▼▼▼

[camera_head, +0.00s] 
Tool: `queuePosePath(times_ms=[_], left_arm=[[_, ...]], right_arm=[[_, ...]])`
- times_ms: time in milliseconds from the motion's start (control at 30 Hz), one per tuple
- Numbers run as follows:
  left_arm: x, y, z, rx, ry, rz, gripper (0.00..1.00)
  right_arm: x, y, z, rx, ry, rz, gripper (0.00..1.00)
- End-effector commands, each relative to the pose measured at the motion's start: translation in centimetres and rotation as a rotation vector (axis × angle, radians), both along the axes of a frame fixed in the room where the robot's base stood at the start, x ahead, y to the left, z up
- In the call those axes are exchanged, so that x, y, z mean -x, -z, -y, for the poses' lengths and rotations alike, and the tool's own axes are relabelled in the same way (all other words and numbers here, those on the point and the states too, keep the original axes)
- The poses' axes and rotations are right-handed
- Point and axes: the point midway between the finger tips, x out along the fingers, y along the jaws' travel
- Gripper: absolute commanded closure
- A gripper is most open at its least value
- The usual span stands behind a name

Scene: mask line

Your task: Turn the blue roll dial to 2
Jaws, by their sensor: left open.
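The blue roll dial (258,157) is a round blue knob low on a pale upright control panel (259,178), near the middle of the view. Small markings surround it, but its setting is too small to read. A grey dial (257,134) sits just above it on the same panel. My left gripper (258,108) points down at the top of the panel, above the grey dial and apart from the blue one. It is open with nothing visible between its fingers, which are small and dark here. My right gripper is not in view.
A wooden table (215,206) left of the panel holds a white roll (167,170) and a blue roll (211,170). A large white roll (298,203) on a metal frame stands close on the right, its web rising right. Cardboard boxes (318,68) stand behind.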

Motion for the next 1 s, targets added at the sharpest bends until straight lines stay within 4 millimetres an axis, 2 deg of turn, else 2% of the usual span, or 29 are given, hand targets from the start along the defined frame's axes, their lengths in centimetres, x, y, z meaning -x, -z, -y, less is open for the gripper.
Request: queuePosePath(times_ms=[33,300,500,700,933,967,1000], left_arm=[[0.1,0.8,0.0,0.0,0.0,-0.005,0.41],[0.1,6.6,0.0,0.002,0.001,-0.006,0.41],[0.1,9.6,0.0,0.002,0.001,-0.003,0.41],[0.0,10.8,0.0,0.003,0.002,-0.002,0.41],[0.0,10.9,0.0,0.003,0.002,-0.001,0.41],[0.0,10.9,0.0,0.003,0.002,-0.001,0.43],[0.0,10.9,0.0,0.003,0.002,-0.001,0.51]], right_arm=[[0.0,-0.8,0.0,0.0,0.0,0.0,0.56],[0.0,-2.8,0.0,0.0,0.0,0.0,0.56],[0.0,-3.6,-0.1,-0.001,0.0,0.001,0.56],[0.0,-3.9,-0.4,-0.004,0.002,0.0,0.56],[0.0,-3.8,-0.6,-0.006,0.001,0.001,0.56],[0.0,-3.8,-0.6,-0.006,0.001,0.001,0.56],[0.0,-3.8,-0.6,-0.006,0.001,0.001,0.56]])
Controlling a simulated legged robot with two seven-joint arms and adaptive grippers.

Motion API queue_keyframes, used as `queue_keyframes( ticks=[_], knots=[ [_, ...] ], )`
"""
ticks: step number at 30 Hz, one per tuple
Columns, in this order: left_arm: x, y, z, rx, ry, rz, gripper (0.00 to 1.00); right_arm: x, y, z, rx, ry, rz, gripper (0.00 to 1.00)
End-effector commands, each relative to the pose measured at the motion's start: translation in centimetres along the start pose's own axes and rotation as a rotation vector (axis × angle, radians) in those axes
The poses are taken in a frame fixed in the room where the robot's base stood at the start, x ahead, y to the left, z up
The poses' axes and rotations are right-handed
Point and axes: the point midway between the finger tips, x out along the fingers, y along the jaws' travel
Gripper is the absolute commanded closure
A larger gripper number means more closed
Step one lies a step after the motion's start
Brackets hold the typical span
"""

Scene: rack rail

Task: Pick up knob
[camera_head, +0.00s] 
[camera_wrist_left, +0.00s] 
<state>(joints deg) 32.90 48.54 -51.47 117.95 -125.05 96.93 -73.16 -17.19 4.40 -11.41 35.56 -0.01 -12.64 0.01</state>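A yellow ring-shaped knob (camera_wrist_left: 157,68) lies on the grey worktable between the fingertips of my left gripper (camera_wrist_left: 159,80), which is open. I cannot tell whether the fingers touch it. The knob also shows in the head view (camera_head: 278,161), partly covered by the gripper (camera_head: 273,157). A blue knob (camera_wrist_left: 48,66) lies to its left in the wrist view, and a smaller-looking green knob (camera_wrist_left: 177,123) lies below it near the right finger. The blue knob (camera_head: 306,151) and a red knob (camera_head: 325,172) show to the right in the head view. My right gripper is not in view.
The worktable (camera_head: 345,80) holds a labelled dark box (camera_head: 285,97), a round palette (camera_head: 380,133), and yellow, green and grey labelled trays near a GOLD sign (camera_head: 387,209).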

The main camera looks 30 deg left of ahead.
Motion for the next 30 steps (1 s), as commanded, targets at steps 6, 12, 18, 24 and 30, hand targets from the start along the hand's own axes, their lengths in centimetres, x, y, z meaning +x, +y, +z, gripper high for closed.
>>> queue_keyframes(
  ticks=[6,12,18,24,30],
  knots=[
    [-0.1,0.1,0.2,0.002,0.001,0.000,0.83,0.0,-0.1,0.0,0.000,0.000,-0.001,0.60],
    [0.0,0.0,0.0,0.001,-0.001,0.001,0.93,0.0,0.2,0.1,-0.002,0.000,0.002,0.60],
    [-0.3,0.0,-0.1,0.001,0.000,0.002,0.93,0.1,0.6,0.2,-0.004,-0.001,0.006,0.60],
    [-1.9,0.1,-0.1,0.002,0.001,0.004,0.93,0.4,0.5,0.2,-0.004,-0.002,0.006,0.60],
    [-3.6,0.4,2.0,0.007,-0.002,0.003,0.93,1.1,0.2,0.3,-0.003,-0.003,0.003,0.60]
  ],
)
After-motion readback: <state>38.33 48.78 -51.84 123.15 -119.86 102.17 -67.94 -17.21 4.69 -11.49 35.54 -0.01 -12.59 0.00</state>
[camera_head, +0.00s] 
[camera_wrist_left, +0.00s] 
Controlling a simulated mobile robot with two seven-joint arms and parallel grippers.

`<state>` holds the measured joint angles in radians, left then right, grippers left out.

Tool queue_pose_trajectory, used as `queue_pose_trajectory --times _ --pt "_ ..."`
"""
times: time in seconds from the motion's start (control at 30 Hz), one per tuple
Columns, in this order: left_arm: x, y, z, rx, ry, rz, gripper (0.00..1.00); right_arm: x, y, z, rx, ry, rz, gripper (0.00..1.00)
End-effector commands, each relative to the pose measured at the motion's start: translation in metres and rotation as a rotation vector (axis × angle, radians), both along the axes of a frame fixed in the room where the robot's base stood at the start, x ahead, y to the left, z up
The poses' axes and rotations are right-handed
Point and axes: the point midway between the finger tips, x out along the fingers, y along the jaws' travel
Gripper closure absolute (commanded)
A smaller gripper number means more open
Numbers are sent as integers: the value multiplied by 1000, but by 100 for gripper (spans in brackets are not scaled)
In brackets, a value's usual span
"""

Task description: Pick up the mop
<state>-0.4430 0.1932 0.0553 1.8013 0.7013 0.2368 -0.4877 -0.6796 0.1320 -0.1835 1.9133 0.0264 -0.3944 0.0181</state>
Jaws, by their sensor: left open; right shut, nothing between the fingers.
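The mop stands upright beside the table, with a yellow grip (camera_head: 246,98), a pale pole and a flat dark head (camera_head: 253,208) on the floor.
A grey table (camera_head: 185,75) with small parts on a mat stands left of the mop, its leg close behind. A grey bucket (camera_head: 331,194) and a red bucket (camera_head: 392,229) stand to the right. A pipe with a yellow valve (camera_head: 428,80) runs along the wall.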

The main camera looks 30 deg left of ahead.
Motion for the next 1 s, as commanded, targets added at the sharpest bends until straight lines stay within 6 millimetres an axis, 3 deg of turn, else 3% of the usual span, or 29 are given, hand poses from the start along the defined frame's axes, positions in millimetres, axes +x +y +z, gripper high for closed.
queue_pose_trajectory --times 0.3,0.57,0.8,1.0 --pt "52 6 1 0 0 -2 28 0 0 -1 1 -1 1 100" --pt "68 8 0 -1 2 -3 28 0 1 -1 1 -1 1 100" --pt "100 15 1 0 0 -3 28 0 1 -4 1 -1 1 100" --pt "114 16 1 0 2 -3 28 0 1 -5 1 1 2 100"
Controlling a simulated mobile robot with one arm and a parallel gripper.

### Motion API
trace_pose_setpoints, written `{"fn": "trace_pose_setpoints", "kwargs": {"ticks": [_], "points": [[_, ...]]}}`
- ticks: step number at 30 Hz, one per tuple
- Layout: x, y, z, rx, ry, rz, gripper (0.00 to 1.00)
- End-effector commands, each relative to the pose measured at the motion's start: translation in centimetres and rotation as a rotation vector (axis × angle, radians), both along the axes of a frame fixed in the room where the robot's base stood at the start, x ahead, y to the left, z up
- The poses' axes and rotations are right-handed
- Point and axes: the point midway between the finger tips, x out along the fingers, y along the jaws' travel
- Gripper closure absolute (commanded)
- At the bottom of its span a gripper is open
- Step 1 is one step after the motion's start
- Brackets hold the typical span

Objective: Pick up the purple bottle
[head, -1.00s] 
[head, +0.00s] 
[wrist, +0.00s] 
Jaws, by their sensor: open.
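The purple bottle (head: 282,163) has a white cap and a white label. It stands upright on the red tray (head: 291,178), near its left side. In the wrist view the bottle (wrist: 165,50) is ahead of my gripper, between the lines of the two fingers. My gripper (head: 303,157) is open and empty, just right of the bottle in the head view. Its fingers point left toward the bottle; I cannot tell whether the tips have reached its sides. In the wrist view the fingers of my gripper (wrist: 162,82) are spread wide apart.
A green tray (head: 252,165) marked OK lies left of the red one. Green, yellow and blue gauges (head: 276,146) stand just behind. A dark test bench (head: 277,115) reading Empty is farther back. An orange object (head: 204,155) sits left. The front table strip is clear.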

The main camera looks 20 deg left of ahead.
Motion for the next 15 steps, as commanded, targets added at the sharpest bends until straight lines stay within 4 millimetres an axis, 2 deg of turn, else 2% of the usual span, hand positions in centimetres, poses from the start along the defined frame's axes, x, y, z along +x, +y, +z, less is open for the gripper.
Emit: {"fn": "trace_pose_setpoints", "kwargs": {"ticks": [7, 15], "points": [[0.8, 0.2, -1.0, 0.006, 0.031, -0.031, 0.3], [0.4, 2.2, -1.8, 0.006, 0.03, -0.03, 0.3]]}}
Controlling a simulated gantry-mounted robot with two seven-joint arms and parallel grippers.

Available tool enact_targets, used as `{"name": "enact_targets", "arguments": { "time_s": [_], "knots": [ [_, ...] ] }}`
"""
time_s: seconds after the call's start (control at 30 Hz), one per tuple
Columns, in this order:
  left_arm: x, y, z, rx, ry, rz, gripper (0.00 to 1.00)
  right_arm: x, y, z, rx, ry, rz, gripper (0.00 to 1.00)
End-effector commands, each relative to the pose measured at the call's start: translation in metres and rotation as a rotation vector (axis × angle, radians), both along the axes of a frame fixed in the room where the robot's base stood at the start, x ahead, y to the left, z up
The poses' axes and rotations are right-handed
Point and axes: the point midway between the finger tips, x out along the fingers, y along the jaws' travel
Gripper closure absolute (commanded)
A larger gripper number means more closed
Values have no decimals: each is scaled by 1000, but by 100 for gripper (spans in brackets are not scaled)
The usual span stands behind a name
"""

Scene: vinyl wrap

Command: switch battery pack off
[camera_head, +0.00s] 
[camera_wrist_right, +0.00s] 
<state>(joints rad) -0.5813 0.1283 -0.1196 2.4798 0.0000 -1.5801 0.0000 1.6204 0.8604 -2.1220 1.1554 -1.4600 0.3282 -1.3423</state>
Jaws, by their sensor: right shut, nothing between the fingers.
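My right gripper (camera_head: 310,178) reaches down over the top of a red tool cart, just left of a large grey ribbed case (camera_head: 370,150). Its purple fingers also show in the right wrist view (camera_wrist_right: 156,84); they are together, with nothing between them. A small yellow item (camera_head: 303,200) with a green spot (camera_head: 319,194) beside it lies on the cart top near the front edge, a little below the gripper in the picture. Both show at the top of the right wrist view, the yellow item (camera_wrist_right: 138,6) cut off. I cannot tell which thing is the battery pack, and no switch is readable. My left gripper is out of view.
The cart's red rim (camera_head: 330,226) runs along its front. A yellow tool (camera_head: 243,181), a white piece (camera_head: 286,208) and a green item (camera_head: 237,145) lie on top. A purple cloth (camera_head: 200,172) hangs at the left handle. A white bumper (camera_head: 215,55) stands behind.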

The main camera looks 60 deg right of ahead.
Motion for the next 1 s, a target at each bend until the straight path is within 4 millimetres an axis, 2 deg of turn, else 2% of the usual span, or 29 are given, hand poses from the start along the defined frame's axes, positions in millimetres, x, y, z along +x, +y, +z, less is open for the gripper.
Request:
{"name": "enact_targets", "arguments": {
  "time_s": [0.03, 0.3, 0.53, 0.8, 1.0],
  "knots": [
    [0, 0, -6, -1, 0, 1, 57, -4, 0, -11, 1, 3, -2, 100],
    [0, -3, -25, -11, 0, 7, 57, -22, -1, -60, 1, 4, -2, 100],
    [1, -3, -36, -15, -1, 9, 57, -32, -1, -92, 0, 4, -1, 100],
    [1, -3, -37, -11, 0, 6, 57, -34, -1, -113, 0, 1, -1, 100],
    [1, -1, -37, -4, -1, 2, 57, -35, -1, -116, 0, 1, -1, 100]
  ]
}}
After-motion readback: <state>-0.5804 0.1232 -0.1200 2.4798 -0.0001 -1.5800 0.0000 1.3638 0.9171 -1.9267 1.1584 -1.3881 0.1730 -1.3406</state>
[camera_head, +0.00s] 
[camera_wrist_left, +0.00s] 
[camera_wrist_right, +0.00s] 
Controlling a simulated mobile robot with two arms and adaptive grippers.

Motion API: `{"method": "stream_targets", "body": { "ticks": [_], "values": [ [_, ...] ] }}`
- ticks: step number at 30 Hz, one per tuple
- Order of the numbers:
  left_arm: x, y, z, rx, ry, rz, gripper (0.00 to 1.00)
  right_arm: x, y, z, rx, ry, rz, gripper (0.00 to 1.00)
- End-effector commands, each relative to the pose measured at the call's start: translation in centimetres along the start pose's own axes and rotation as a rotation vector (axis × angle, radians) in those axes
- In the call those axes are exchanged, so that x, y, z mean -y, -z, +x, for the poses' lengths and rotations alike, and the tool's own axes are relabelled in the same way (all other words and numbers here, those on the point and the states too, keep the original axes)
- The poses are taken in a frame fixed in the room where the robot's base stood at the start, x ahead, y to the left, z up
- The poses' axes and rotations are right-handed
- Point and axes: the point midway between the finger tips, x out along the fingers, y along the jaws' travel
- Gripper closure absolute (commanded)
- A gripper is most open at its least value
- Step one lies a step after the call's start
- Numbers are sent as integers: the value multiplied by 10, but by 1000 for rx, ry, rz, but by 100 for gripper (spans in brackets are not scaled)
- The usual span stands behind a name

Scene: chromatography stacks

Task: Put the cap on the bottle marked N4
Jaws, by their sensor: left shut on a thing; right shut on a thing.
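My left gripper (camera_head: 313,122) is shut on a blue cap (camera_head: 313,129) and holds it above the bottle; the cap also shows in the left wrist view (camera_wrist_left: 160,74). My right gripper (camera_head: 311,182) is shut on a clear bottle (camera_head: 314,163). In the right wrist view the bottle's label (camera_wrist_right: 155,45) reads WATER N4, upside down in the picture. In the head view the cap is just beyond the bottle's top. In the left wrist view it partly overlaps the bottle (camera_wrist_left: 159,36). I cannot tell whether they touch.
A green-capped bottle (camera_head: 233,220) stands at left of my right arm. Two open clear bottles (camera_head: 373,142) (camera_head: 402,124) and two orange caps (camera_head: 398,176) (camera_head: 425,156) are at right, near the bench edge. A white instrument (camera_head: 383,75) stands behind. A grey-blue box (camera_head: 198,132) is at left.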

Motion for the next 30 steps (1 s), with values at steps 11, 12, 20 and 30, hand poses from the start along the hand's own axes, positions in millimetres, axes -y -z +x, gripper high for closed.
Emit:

▲▲▲

* Exercise goal:
Return verbatim the lines that run from the line containing "- Gripper: absolute commanded closure" through the line containing "Your task: Turn the blue roll dial to 2", inclusive.

* Full solution:
- Gripper: absolute commanded closure
- A gripper is most open at its least value
- The usual span stands behind a name

Scene: mask line

Your task: Turn the blue roll dial to 2

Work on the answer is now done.